AIM: Your task is to copy every line of the entries that contains "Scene".

(Robot task records)

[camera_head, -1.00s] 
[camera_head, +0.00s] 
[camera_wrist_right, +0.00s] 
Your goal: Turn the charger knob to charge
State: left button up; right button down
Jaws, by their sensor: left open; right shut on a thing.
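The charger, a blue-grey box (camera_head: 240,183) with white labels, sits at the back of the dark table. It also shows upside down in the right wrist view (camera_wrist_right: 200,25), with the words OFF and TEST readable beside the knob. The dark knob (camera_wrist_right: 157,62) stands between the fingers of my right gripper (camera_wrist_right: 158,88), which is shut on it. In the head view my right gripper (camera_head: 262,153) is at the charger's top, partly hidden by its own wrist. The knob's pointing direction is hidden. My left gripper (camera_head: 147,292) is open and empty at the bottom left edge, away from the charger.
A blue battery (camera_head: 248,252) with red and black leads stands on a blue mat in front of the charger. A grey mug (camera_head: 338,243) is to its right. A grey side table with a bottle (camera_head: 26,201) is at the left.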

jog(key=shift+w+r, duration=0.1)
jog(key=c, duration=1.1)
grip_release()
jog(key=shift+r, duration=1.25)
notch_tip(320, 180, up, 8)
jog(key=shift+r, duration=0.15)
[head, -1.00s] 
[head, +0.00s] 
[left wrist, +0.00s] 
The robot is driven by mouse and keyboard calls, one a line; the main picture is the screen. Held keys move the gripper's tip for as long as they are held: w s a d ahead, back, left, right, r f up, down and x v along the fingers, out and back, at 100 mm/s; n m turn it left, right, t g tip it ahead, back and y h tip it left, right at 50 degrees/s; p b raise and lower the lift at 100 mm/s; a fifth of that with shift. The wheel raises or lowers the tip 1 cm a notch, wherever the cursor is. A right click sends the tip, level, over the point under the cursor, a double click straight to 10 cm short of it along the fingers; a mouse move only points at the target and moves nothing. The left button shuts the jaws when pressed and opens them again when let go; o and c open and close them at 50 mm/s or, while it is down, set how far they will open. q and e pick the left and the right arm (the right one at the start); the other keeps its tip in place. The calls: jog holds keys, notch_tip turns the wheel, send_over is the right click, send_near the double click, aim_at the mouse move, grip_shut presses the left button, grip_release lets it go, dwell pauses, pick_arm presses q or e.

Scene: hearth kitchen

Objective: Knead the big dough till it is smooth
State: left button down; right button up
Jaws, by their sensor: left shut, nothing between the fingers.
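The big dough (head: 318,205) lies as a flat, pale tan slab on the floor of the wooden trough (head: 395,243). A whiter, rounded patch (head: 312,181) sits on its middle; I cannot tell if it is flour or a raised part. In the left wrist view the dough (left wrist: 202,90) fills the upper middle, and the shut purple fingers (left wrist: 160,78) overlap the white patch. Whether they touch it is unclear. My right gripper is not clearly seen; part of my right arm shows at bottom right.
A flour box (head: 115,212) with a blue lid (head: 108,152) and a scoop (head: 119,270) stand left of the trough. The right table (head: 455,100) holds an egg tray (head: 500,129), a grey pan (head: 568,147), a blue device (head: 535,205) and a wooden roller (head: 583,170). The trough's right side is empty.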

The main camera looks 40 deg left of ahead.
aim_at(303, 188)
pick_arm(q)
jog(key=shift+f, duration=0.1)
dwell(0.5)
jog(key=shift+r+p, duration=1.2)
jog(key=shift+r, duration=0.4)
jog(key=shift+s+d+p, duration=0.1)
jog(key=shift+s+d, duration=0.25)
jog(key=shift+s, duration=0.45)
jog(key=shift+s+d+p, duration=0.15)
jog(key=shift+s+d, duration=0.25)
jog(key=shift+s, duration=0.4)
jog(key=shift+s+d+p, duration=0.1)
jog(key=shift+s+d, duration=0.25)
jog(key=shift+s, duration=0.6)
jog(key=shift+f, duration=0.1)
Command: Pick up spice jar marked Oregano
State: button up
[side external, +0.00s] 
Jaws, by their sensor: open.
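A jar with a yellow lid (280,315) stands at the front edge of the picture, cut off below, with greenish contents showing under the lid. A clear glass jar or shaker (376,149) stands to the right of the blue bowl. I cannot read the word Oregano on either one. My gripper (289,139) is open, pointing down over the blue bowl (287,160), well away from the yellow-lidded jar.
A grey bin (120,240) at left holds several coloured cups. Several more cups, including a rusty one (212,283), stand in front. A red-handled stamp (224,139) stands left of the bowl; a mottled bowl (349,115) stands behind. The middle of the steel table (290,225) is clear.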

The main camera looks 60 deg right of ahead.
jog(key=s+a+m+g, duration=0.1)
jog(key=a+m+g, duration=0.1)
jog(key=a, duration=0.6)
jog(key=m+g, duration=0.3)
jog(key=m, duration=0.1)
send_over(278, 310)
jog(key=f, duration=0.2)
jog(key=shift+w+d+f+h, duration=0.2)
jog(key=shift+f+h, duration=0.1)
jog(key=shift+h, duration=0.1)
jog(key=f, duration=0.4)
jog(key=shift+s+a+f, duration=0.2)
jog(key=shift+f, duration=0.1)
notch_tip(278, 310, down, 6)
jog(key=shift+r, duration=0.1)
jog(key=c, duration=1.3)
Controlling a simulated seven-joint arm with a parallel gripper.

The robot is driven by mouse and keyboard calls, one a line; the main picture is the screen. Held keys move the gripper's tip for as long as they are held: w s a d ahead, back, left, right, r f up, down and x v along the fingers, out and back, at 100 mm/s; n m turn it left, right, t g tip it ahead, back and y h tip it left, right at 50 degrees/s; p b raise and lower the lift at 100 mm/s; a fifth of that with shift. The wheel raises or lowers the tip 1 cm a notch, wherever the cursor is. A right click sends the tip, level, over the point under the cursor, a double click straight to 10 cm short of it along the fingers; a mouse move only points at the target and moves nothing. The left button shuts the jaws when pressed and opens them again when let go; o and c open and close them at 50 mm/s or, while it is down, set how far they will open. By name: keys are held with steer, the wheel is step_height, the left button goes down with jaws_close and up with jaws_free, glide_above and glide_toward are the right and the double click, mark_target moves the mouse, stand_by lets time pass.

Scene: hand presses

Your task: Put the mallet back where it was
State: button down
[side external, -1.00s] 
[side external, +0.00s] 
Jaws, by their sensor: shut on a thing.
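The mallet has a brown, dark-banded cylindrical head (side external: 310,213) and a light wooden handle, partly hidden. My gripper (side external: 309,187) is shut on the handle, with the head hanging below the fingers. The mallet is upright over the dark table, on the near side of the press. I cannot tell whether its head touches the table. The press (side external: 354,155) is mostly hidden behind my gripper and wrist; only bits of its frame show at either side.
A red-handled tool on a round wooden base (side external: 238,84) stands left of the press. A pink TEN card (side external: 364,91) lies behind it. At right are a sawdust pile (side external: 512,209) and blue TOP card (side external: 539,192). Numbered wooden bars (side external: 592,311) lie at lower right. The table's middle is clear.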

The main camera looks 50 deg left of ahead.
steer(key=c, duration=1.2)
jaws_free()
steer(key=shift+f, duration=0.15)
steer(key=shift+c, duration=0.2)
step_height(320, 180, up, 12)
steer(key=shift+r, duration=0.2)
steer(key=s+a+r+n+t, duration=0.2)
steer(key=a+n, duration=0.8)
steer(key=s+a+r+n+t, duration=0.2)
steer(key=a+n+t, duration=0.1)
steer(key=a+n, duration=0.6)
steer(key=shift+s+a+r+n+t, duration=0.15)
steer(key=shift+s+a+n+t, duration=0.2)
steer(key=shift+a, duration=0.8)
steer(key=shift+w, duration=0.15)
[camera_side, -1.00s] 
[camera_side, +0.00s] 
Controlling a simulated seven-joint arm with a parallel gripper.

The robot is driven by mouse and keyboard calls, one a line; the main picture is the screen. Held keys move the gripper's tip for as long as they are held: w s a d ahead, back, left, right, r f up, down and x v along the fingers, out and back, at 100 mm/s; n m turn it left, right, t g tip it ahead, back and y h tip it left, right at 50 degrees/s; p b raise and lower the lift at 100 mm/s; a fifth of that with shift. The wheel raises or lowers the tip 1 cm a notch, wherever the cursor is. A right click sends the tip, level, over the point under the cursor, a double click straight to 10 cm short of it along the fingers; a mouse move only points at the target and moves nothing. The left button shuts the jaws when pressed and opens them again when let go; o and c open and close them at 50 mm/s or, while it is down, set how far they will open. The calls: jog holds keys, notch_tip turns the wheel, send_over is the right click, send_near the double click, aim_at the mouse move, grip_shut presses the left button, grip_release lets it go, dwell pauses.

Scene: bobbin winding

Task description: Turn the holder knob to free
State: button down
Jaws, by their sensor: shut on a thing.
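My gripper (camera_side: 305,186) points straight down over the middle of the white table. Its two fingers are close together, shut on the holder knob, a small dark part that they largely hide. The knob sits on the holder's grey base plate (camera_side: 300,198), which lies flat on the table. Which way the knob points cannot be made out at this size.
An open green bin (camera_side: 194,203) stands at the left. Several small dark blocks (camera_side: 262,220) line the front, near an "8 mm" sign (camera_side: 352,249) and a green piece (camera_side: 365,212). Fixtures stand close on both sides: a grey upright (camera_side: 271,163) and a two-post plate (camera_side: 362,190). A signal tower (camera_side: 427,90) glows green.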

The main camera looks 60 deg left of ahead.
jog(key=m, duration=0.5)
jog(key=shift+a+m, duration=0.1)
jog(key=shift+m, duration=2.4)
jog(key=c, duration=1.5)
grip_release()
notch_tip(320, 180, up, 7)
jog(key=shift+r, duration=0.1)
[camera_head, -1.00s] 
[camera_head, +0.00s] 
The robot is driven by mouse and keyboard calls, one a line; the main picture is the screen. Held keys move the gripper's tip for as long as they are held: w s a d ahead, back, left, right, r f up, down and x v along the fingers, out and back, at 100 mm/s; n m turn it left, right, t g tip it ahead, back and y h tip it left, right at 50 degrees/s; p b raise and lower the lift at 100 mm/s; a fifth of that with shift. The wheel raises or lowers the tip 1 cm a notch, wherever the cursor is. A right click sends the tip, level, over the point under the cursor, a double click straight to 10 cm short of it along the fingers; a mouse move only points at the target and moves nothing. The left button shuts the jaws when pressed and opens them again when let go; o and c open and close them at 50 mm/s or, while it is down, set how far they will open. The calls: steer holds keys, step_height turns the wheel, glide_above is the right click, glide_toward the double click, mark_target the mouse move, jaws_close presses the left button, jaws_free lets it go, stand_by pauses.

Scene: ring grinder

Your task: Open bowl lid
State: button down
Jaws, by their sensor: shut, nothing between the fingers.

RESULT OF THE TASK:
Scene: hearth kitchen
Scene: hand presses
Scene: bobbin winding
Scene: ring grinder

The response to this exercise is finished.